The Rails ecosystem is incredibly biased
Just for the record: I know that Rails is pretty modular right now and can be used in filets (Padrino even makes use of this, by loading small parts of ActiveSupport). But I have yet to see any real project that didn't start from the basic Rails template, which is part of what this paragraph is about.
My biggest problem about the Rails ecosystem is that it is incredibly biased towards certain solutions. The extreme "convention over configuration"-cargo cult is one of them. While I think that this is an important feature of any framework, I think that Rails is over-defaulting. I think a number of Rails projects would actually be well off with using different database abstraction layers (e.g. Sequel). This has led to a framework that is sometimes incredibly hard to manipulate, for example using the complex, multi-staged Configuration Framework along with a very extensive Initialization Process. There once was a time where we ridiculed the Java community for things like this. Rails sometimes makes the default very easy at the expense of making the non-default harder. And this is the point where Rails is not my cup of tea.
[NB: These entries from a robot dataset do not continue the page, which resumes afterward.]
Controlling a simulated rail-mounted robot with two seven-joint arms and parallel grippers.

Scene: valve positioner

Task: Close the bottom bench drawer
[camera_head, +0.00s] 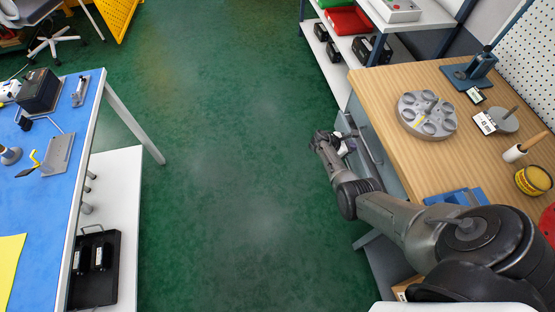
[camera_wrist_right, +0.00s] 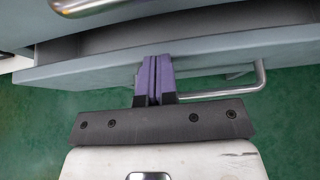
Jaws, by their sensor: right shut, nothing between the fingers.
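The bottom drawer (camera_wrist_right: 100,66) is grey-blue and fills the middle of the right wrist view. A dark gap behind its front shows that it stands partly open. Its bar handle (camera_wrist_right: 235,92) is on the front face, right of my fingers. My right gripper (camera_wrist_right: 155,82) is shut and empty, its purple fingertips at the drawer front beside the handle; I cannot tell whether they touch it. In the head view my right gripper (camera_head: 345,145) is low beside the wooden bench (camera_head: 400,85), and my arm and the bench top hide most of the drawers. My left gripper is not in view.
A higher drawer with a metal handle (camera_wrist_right: 85,5) is at the top of the wrist view. The green floor (camera_head: 230,150) between the benches is clear. A blue-topped table (camera_head: 40,190) stands at left. A shelf with a red bin (camera_head: 347,20) is behind the bench.

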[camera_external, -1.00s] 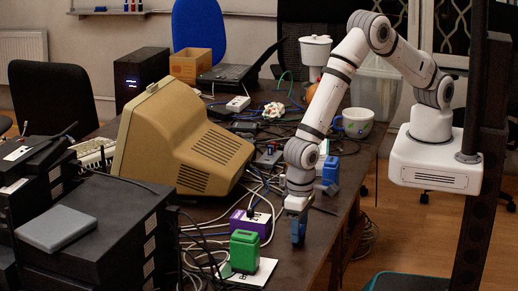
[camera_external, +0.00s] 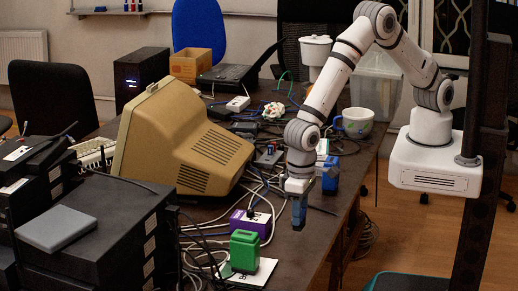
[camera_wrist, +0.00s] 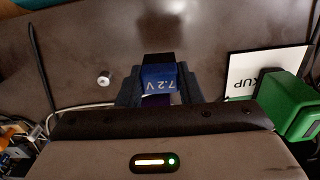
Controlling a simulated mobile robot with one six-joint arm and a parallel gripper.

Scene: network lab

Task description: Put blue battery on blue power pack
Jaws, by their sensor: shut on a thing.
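My gripper (camera_external: 299,215) is shut on the blue battery (camera_wrist: 160,76), marked 7.2 V, which sits between the fingers in the wrist view. In the external view the held battery hangs upright above the front right part of the table, and the fingers hide most of it. A second blue block (camera_external: 331,178) stands to the right and behind my gripper. I cannot tell whether it is the blue power pack.
Cables and a beige monitor (camera_external: 180,140) fill the table further left. A mug (camera_external: 357,122) stands near the right edge.

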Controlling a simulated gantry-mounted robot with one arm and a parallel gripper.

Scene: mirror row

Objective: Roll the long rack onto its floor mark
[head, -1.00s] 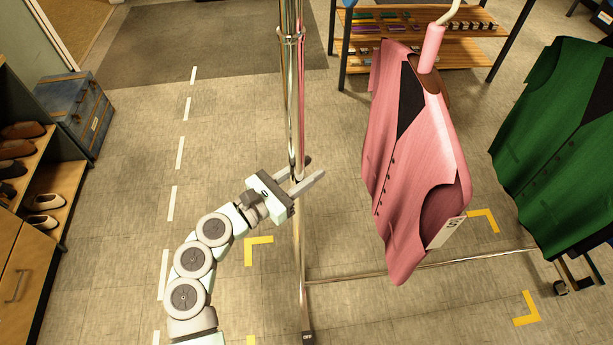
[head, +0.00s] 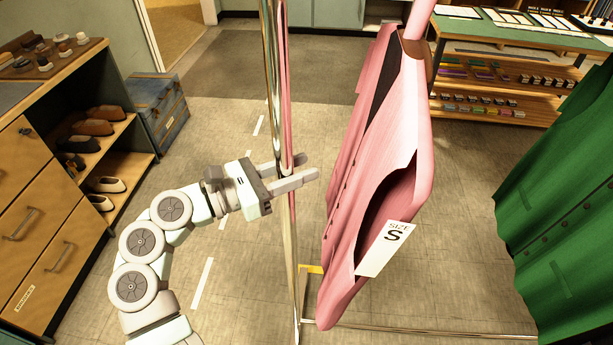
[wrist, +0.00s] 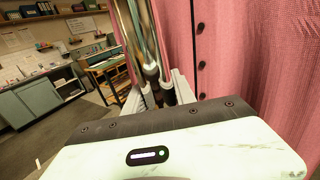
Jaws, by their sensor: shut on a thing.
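The long rack's chrome end post (head: 274,90) stands upright in the head view, with its low base rail (head: 430,330) running right. My gripper (head: 306,168) is shut on this post, one finger on each side. The wrist view also shows the post (wrist: 136,40) between the fingers. A pink vest (head: 375,170) with a size S tag (head: 384,248) hangs on the rack, just right of my gripper. A green garment (head: 565,180) hangs farther right. One yellow corner of the floor mark (head: 313,269) shows beside the post's lower part; the other corners are out of view or hidden.
A shoe cabinet (head: 50,230) with drawers stands at the left, with a blue trunk (head: 158,108) behind it. A table with shelves (head: 490,75) stands at the back right. A dark mat (head: 270,65) lies at the back. White dashes (head: 203,283) line the open floor.

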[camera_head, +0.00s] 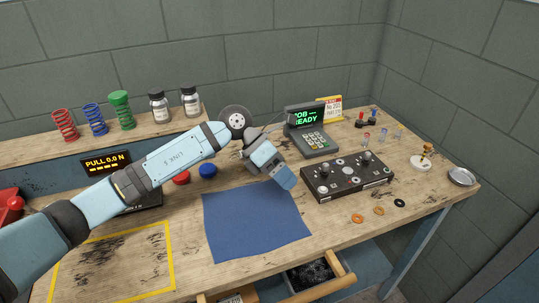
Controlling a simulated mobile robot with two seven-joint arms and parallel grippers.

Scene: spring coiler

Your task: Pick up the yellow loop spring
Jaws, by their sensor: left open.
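No yellow loop spring shows clearly. A small yellow-orange piece (427,149) stands above a round white base (421,163) at the right of the bench, too small for me to tell what it is. A red spring (64,125), a blue spring (95,119) and a green spring (121,110) stand on the back shelf at the left. My left gripper (287,182) is open above the back right of the blue mat, left of the black control box and well apart from the yellow-orange piece. My right gripper is out of view.
A black control box (346,178) with knobs and a keypad terminal (314,138) reading "READY" stand right of my gripper. Small rings (358,218) lie in front of the box. A metal dish (461,177) sits at the right edge. The blue mat (255,225) is bare.

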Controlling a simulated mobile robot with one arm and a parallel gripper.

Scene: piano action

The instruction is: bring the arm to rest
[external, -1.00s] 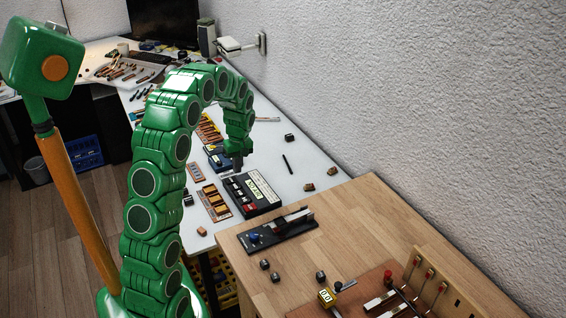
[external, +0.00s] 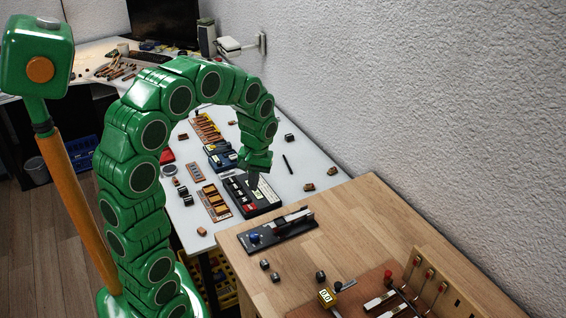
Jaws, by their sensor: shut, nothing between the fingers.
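My green arm rises from the lower left and arches over the white table (external: 310,168). My gripper (external: 252,186) points down at the end of the arm, over the back part of a black box-like device (external: 262,203) with a pale label and a red part. The fingers are small and dark in this view. They look closed, with nothing visible between them. I cannot tell whether the tips touch the device.
Wooden-part trays (external: 214,201) lie left of the device. A black pen (external: 287,164) lies behind it. A white wall bounds the right.

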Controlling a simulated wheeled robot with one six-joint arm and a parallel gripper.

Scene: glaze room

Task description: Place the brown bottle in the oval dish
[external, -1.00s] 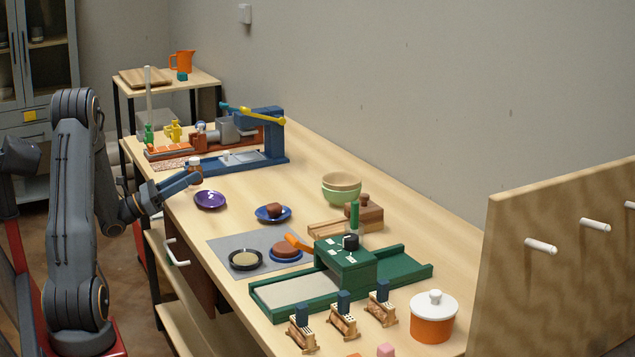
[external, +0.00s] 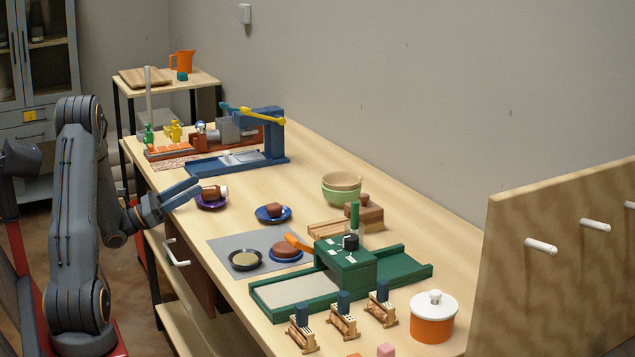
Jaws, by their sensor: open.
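The dish is at the left edge of the long table. My gripper (external: 194,189) is open just left of the bottle, its fingers close to the bottle's left end. Whether a finger still touches the bottle I cannot tell. The bottle hides much of the dish's inside.
A blue dish (external: 261,216) with a brown piece stands to the right. A grey mat (external: 222,245) with a black bowl and another dish lies nearer. A blue lever press (external: 270,140) stands behind. Bare table lies between the press and green bowl (external: 341,197).

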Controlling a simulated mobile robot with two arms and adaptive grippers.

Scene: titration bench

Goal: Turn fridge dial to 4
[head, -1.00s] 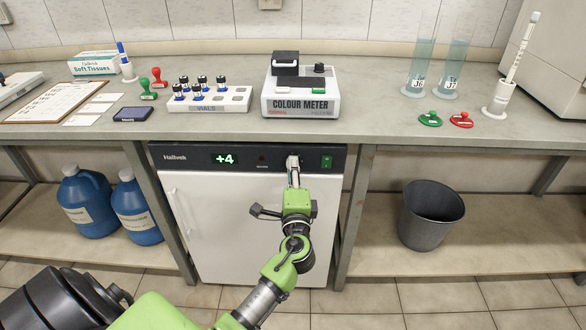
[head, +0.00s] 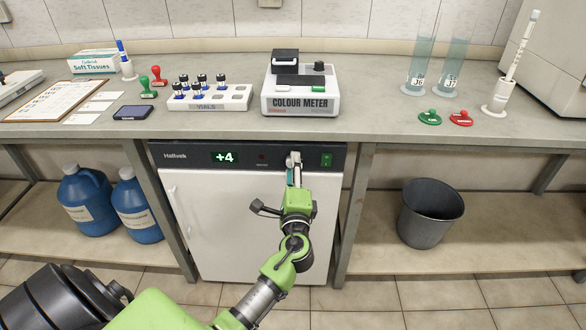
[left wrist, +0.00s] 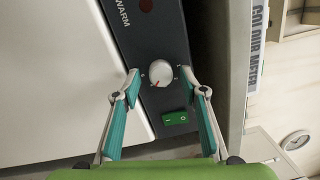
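The fridge (head: 240,225) stands under the bench, its door shut. Its dark control panel (head: 195,157) has a lit display (head: 224,158) reading +4. The white round dial (head: 293,157) is on the panel's right part. In the left wrist view the dial (left wrist: 161,73) shows a small red mark at its lower left; its scale is too small to read. My left gripper (head: 295,168) is in front of the dial. In the left wrist view its teal-padded fingers (left wrist: 166,82) are spread on either side of the dial, with gaps. My right gripper is not in view.
A green switch (left wrist: 175,118) is close to the dial and my fingers. The bench edge (head: 400,138) overhangs the panel. The colour meter (head: 300,92) and vial rack (head: 210,99) stand above. Blue jugs (head: 88,203) are left of the fridge; a grey bin (head: 430,212) is to the right.

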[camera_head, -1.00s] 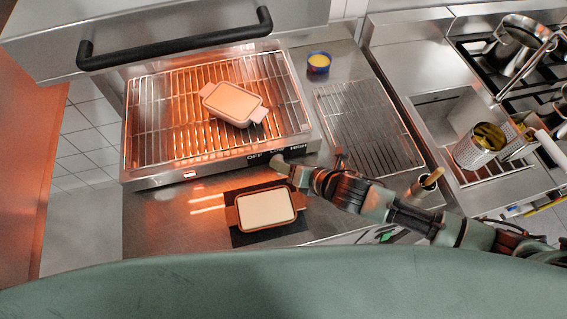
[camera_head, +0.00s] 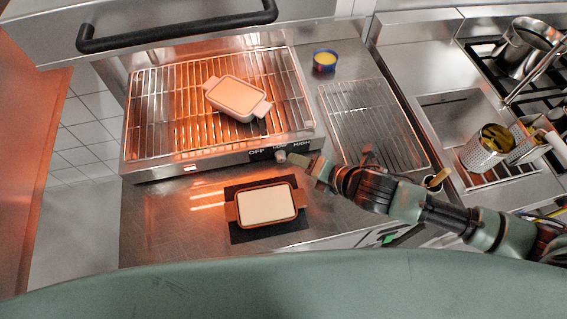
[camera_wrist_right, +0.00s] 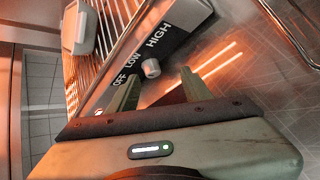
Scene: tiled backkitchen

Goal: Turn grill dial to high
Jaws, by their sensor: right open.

Either you approach Rails as a dumb user and swallow all of the things it gives you or must turn into a Rails hyper-brain, which no sane project can affort.
The Rails monotheism
Every time someone makes blanket statements like the above, it is a contribution to what I call "Rails Monotheism" and also somewhat devalueing the work of people that actually try to fix this. Those efforts might in some ways be wrong or have issues, but you know who fixes this? People caring about the whole ecosystem and those efforts. People like @headius, who called Padrino out for running bad on JRuby or @postmodern_mod3, for complaining about Padrino being behind the times (and Rails) when it came to view helpers.
I am really sorry to say that, but at the moment "I am (usually) not using Rails" to a Rails developer feels like "I use Ruby" to a PHP developer back in 2006.
A new quote
So, to bring the discussion back to a tweetable level:
Every time I use Sinatra or Padrino, I am happy that the most byzantine parts of Rails are none of my Concern.